Outer Banks, North Carolina
Judged by video clips on surf forecasting sites and various YouTube channels you’d think that Cape Hatteras’ Outer Banks are North America’s epic barrel-riding capital. And you could be right…if you’re one of the very few locals who has the myriad vagaries of this super-sized sandbar all figured out, divining the necessary amalgamation of swell, wind, sand and absolutely essential four-wheel drive traction to access its ephemeral, here-today-gone-in-20 minutes tubes. Oh, and those Northeaster swells are frickin’ freezing.
Hossegor, France
Those perfect French beachbreak tubes sure look dreamy, and they are…for about 45 minutes a day. The region’s 12-to 14-foot tidal range goes far to explain this typically Gallic adage: “If the surf looks good, you’re too late.” Nothing’s more heartbreaking than witnessing the daily disappearance of that flawless sandbar you traversed so many time zones, and spent so much money, to surf. Mieux vaut rester à la maison et profiter de sa propre plage, plus fiable (try Google Translate).

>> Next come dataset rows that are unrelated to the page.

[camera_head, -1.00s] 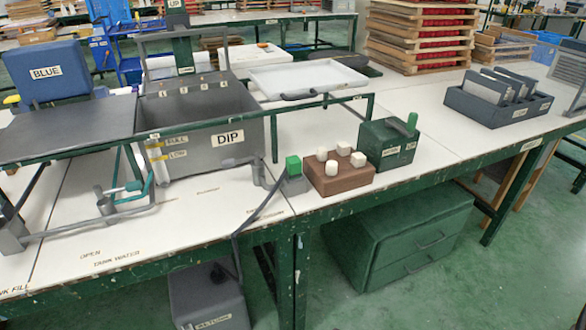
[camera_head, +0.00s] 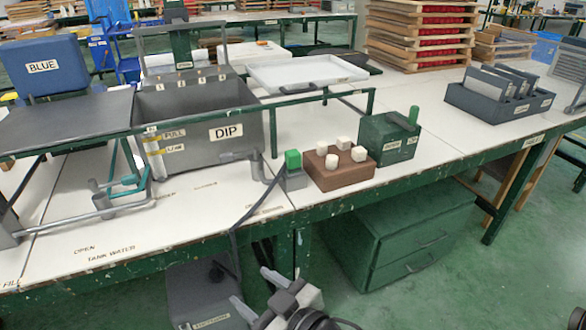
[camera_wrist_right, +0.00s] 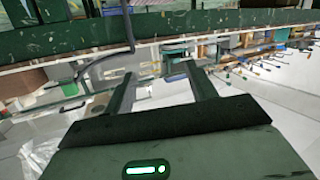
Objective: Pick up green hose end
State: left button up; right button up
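The green hose end (camera_head: 292,159) is a small bright green block standing upright in a grey holder (camera_head: 293,181) on the white bench, left of a brown block. A dark hose (camera_head: 235,222) runs from beside the holder over the bench's front edge and down. My right gripper (camera_head: 252,291) is low in front of the bench, well below the hose end and apart from it. In the right wrist view the right gripper (camera_wrist_right: 160,80) is open, with nothing between its two fingers. The dark hose (camera_wrist_right: 128,25) hangs ahead of it there. My left gripper is not in view.
The brown block (camera_head: 343,176) with several white pegs and a green box (camera_head: 388,140) stand right of the hose end. The grey DIP tank (camera_head: 200,130) and a green rail (camera_head: 320,99) are behind. The bench's front edge (camera_head: 400,180) lies above the gripper.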

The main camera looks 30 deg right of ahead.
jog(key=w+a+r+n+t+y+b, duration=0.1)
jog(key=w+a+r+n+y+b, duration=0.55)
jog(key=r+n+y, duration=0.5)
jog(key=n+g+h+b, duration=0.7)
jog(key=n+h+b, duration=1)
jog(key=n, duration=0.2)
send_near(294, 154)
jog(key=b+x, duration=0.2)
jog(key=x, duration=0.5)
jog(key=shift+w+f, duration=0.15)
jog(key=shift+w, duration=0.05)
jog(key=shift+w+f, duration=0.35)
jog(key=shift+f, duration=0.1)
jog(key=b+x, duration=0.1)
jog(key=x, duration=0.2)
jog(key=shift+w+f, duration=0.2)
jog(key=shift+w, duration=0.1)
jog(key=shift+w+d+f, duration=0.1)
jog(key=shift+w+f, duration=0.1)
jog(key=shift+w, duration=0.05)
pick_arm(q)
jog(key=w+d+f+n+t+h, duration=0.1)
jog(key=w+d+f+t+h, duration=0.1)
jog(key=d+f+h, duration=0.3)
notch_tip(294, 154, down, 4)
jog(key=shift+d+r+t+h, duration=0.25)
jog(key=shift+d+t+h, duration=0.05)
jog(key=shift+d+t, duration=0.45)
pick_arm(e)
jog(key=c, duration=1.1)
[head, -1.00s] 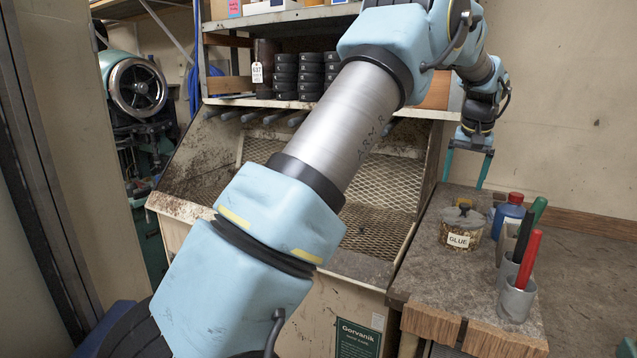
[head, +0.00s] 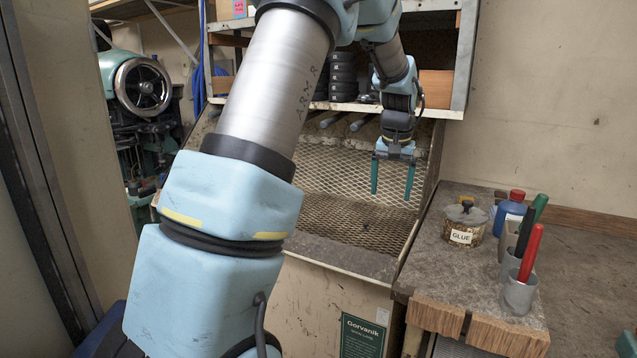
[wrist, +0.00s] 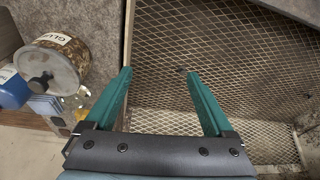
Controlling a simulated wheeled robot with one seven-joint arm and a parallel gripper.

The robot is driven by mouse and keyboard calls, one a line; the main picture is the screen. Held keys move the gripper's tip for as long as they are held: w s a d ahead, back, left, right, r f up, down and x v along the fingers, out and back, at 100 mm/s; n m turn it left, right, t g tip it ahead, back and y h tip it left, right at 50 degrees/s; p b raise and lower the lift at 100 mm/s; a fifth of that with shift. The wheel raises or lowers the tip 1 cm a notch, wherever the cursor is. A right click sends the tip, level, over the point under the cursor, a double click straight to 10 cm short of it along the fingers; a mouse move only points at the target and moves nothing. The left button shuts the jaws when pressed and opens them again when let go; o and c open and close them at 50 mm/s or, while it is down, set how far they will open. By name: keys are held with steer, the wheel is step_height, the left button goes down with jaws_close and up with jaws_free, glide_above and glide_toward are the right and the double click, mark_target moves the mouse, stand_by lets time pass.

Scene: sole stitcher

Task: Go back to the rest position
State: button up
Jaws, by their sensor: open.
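My gripper (head: 392,178) has two green fingers spread apart with nothing between them. In the head view it hangs fingers down in front of the mesh-backed bin (head: 330,235), left of the bench. My arm crosses the head view from the lower left to the top and hides part of the bin and shelf.
A bench (head: 440,268) on the right holds a glue pot (head: 464,222), a blue bottle (head: 510,212) and metal cups with markers (head: 518,290). A shelf (head: 437,112) with dark stacked items (head: 342,75) stands above the bin. A green machine (head: 140,88) is at the left.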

Ocean Beach, San Francisco
Once the best-kept secret in all of surfing, the real secret is that those fantastic photos and clips you’ve been seeing of those epic winter peaks along the City’s Great Highway are a lie: they make Ocean Beach look like a reasonable surf spot. It most assuredly is not. Cold water, brutal, soul-crushing paddle outs, shifting “whack-a-mole” peaks that whack back hard, frosty, hard core locals who’ve spent the best years of their lives measuring their status against these odds…it’s no place for the feint-hearted. Or you, if you’re really honest with yourself.
Snapper Rocks, Queensland
It should be called the “Super-Crowded Bank.” This is the one spot on the list that’s earned its ranking based entirely on the crowd factor — and I’m not talking about the fact that along with at least 50 hot Gold Coast locals you’ll be sharing the lineup with a handful of former world champions, none of whom have reduced their wave count by a single digit. No, the crowd I’m talking about is the mass of surfers rubbing rail-to-rail the entire length of a sandbar so congested that a light-footed surfer, say a Rob Machado, could walk from the takeoff spot behind the rocks at Snapper, all the way down to Kirra, and have his feet touch nothing but fiberglass.
Skeleton Bay, Namibia
They (whoever they are) have taken to calling it “the world’s best left.” “Best for what,” is another question entirely. The best for 40-second GoPro barrel shots – the ubiquitous POV captured from the clenched teeth of some of the world’s best surfers, who, through sheer talent or brazen chutzpah have convinced some company to finance the kind of last-second, bottom-of-the-globe, long, long way from anywhere strike mission necessary to catch it when it’s breaking. Then, if you’re among the rarified few even capable of actually riding a barrel there, only experiencing one or two makable waves the entire day? You bet. But for the rest of the tribe? Do the math.
Puerto Escondido, Mexico
This is an easy one. During the last pumping south swell at this mighty Mexican beachbreak, with heaving, heavy barrels shifting up and down the hard-as-cement sandbars, Greg Long, a longtime Puerto devotee, Eddie Aikau winner, and one of surf history’s best big wave surfers, waited out hours of horrifying closeouts before catching his one and only wave of the day. Now seriously, should you be going anywhere near a lunatic spot like this?
The North Shore, Hawaii
There’s only one safe place to be on the North Shore during its annual winter season, and that’s as a spectator on the beach, enjoying a front-row seat to the most incredible show on surf. This goes double for any surfer without an 808 area code and at least four sponsor stickers on their step-ups. Not if they want to drive up the Kam Highway through Wahiawa and back down to the Honolulu International Airport with their self-esteem — in fact, their entire sense of surfing self-worth – at least reasonably intact. It’s so heavy, so intense, so dangerous and so completely locked down by Island hellmen and women that to experience the spectacle from anywhere but the sand is doomed to be an exercise in futility, not to mention self-delusion. So to 99.9 percent of all the surfers out there, I’d say enjoy the clip, but skip the trip.